[Dataset items]
------------------------------------------------------------------------

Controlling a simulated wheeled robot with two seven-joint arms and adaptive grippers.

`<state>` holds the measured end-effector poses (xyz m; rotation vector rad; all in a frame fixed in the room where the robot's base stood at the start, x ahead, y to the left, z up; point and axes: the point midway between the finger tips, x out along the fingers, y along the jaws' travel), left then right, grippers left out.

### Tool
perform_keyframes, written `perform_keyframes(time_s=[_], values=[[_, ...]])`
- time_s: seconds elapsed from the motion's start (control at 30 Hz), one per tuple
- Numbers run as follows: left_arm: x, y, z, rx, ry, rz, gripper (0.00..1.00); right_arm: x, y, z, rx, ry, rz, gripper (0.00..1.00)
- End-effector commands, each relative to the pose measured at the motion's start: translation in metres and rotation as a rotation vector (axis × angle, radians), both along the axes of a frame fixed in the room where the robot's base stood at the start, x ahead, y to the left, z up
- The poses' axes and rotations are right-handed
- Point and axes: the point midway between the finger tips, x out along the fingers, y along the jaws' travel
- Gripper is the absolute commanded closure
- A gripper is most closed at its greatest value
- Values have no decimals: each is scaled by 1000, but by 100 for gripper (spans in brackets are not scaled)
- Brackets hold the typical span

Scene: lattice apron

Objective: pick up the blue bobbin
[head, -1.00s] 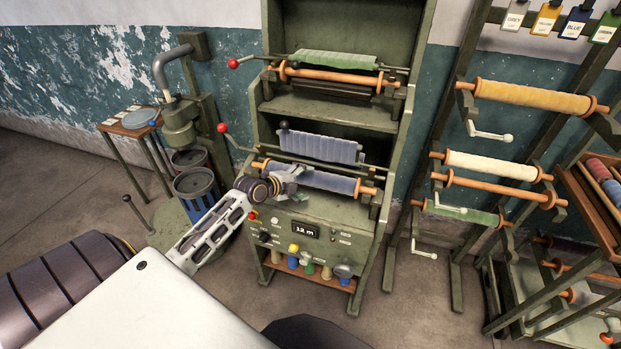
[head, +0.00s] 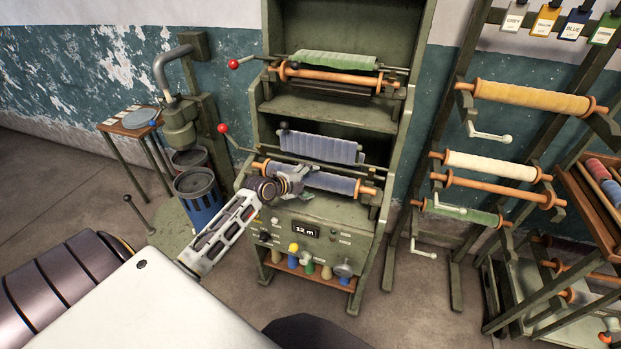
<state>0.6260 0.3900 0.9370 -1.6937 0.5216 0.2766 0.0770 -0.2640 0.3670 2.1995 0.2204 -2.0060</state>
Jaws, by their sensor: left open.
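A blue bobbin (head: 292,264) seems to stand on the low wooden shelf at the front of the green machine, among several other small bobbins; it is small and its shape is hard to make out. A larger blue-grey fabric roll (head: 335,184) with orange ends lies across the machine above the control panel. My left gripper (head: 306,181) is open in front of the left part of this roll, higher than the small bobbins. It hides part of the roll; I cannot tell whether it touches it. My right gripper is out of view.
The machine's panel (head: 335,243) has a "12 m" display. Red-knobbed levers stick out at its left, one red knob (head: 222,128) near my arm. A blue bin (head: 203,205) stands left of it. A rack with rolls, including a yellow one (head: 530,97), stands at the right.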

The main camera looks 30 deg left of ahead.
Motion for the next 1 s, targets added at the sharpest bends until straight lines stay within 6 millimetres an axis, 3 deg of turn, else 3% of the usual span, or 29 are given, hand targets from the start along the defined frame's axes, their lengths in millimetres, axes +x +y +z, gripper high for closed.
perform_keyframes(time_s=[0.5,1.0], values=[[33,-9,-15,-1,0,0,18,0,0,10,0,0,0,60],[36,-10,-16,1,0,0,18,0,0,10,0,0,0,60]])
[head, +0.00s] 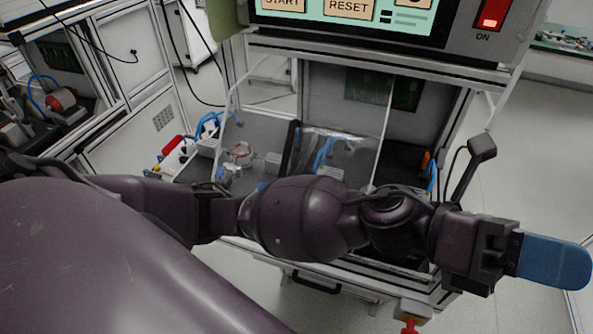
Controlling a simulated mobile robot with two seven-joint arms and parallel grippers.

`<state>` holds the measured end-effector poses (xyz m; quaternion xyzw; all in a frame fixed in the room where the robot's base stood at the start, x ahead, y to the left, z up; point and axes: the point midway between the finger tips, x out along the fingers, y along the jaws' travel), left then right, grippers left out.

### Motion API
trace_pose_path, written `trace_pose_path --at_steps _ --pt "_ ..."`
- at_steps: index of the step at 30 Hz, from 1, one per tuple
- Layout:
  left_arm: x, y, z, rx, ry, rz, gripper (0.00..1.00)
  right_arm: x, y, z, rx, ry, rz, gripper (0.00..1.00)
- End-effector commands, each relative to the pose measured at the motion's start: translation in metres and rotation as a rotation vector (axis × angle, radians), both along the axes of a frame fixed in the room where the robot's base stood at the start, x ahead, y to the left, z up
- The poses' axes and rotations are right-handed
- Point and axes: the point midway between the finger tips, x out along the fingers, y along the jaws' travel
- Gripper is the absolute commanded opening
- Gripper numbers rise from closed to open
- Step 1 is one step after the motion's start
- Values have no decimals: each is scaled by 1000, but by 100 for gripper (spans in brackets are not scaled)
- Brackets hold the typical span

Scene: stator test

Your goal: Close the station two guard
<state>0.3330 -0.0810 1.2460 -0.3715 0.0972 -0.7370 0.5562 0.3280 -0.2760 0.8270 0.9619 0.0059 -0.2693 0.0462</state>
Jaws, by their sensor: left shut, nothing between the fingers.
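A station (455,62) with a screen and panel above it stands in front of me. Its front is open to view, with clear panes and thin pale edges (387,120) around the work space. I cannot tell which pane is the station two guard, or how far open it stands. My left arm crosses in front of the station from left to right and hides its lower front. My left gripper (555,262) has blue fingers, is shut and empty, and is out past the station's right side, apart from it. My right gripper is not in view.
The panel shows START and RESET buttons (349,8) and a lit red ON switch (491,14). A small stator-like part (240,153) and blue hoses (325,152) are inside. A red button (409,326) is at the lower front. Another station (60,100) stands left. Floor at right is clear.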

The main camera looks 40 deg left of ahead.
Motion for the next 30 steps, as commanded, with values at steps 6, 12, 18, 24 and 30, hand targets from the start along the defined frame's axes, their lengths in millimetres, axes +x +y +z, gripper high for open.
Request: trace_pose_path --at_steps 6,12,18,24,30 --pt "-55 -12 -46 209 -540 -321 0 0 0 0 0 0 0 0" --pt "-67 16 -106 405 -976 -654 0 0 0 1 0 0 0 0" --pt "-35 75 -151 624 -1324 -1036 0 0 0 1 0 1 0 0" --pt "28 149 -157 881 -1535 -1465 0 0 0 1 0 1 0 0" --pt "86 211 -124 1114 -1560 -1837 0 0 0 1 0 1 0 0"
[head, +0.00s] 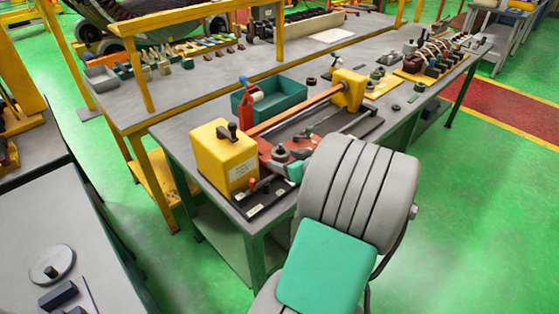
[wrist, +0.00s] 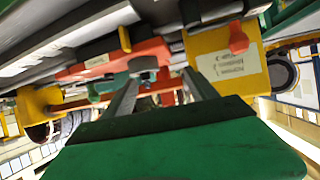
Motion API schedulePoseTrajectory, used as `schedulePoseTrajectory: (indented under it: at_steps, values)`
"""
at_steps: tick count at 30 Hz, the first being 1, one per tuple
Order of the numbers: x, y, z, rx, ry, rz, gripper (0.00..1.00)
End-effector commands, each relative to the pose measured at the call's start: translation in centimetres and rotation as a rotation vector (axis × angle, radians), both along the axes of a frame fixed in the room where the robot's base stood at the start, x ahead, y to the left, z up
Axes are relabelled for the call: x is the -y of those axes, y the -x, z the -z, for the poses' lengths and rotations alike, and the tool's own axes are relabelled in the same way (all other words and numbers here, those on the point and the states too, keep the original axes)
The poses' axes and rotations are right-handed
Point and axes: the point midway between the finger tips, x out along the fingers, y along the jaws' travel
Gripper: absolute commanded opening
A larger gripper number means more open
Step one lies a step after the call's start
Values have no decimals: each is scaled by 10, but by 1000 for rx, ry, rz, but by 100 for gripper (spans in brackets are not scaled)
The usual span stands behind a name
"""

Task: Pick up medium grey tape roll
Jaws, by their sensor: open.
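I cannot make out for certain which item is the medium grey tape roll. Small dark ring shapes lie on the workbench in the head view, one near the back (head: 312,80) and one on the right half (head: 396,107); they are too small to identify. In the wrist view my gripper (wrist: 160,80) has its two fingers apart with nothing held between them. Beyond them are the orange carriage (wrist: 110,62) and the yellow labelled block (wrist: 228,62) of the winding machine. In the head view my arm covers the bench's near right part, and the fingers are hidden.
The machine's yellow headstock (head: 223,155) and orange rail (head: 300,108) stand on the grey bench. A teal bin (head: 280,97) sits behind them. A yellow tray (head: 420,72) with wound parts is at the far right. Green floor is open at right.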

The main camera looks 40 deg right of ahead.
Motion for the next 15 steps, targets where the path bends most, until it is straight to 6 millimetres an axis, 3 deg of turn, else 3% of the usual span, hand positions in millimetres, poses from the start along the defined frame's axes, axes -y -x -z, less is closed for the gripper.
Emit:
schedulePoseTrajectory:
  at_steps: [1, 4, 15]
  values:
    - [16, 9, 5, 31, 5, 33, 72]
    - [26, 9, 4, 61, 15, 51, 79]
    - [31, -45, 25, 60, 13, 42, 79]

------------------------------------------------------------------------

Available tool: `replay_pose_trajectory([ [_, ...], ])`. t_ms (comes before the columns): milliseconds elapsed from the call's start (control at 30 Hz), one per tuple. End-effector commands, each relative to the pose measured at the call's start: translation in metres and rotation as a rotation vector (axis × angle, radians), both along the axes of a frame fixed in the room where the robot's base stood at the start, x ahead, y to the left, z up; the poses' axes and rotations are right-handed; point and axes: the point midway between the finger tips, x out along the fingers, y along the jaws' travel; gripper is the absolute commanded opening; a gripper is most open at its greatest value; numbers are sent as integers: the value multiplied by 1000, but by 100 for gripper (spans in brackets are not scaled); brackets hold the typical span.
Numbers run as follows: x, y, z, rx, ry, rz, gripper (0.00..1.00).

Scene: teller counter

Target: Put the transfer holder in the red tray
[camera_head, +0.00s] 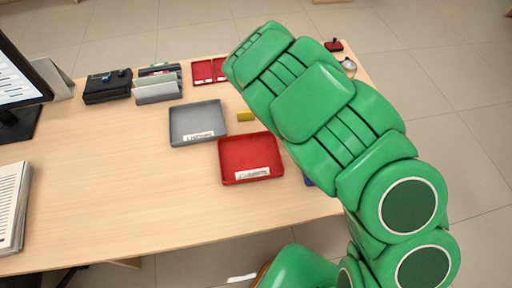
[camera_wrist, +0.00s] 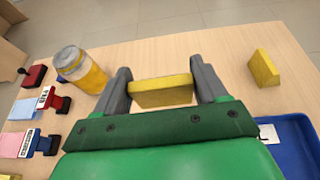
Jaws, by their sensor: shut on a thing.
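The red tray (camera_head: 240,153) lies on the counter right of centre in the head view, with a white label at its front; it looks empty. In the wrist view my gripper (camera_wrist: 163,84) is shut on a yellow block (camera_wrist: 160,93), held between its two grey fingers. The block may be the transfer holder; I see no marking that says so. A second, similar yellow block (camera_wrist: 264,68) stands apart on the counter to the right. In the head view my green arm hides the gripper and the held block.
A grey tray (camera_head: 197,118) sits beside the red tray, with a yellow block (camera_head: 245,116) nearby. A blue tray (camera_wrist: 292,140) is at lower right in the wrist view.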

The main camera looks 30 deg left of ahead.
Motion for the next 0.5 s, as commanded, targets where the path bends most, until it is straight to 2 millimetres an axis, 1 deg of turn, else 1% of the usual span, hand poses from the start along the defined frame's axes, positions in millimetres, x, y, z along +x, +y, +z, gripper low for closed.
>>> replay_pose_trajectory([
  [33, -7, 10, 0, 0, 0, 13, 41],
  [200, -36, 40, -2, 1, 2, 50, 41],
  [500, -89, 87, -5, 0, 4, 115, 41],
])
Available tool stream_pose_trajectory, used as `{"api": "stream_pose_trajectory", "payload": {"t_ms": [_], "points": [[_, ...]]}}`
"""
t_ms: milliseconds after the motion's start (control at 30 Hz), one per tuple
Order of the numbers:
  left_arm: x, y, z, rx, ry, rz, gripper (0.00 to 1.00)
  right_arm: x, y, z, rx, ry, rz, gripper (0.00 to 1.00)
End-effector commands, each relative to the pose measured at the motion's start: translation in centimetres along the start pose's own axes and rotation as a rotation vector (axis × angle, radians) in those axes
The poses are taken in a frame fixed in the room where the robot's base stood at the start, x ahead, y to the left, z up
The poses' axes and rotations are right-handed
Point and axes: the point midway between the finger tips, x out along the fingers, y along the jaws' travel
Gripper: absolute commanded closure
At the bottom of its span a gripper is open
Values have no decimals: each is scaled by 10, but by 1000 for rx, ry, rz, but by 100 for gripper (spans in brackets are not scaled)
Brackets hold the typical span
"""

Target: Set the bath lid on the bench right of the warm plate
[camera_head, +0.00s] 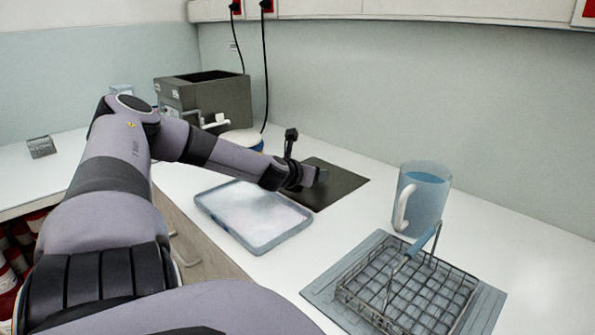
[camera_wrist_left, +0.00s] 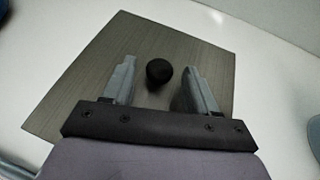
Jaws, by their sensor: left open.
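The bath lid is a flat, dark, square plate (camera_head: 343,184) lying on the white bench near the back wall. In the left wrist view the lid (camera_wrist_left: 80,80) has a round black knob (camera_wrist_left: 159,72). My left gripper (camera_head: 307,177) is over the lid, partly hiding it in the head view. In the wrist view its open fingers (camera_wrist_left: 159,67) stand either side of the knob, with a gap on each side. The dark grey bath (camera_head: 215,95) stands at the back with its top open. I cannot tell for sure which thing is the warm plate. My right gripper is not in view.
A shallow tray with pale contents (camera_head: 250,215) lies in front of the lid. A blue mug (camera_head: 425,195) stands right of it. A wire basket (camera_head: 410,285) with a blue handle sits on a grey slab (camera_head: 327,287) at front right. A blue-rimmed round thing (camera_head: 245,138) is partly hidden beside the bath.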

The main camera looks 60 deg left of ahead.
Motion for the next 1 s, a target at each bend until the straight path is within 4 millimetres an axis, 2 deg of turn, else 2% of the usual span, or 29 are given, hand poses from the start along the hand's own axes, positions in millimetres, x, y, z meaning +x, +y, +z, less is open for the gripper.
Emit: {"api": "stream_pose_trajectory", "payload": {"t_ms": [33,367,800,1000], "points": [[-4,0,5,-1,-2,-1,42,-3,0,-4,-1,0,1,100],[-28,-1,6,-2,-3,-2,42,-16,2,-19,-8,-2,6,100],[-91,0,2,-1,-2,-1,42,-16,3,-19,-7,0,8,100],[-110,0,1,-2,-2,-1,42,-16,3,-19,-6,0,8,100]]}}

------------------------------------------------------------------------

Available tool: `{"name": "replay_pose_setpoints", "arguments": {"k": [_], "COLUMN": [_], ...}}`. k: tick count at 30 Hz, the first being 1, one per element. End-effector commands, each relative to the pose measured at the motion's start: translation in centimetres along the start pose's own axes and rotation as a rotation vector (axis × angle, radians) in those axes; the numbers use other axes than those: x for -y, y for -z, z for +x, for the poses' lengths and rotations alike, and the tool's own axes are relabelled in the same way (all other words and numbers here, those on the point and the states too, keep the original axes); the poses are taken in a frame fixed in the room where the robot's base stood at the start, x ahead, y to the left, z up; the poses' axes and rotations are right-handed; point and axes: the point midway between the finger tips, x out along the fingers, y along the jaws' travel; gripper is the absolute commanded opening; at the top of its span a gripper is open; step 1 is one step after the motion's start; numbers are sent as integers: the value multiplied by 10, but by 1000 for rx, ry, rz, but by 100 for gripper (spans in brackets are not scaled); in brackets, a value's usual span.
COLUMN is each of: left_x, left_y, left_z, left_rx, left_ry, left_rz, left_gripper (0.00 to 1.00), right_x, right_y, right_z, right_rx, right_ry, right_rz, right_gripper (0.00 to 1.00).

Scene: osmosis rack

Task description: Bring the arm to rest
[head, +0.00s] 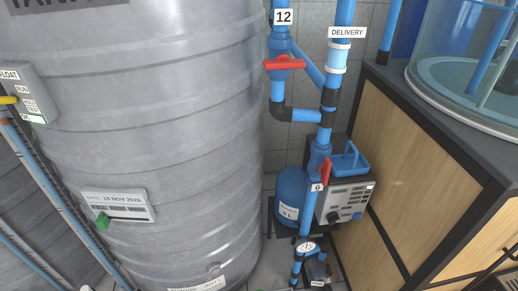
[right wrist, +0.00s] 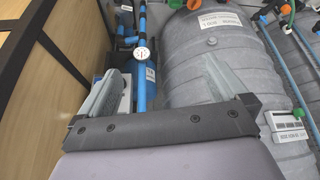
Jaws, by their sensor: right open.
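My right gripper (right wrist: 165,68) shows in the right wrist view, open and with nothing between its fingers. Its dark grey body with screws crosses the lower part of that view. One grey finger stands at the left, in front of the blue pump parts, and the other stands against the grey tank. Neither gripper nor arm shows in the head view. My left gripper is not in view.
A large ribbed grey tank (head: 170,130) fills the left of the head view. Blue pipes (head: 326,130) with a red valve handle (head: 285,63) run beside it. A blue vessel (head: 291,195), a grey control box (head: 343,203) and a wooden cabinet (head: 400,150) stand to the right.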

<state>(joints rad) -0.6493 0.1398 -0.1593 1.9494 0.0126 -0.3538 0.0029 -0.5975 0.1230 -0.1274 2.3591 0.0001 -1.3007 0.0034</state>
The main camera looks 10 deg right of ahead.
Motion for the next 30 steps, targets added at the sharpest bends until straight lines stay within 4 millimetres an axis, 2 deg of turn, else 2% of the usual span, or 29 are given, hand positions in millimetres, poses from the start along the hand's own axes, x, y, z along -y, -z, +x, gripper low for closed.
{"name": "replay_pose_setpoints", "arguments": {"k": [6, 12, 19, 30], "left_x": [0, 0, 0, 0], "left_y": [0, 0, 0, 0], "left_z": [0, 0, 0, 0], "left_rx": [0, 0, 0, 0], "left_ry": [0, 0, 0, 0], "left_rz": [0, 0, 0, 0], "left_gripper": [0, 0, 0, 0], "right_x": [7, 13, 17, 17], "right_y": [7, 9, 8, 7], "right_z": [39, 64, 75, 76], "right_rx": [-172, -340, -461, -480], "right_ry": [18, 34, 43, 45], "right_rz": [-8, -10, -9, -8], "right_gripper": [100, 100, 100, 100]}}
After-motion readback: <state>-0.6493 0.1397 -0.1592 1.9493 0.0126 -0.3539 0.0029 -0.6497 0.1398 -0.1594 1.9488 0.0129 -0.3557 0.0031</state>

------------------------------------------------------------------------

# [Written task]
From the listing above, pick out every line containing "arms".

# [Expected answer]
Controlling a simulated wheeled robot with two seven-joint arms and adaptive grippers.
Controlling a simulated mobile robot with two seven-joint arms and parallel grippers.

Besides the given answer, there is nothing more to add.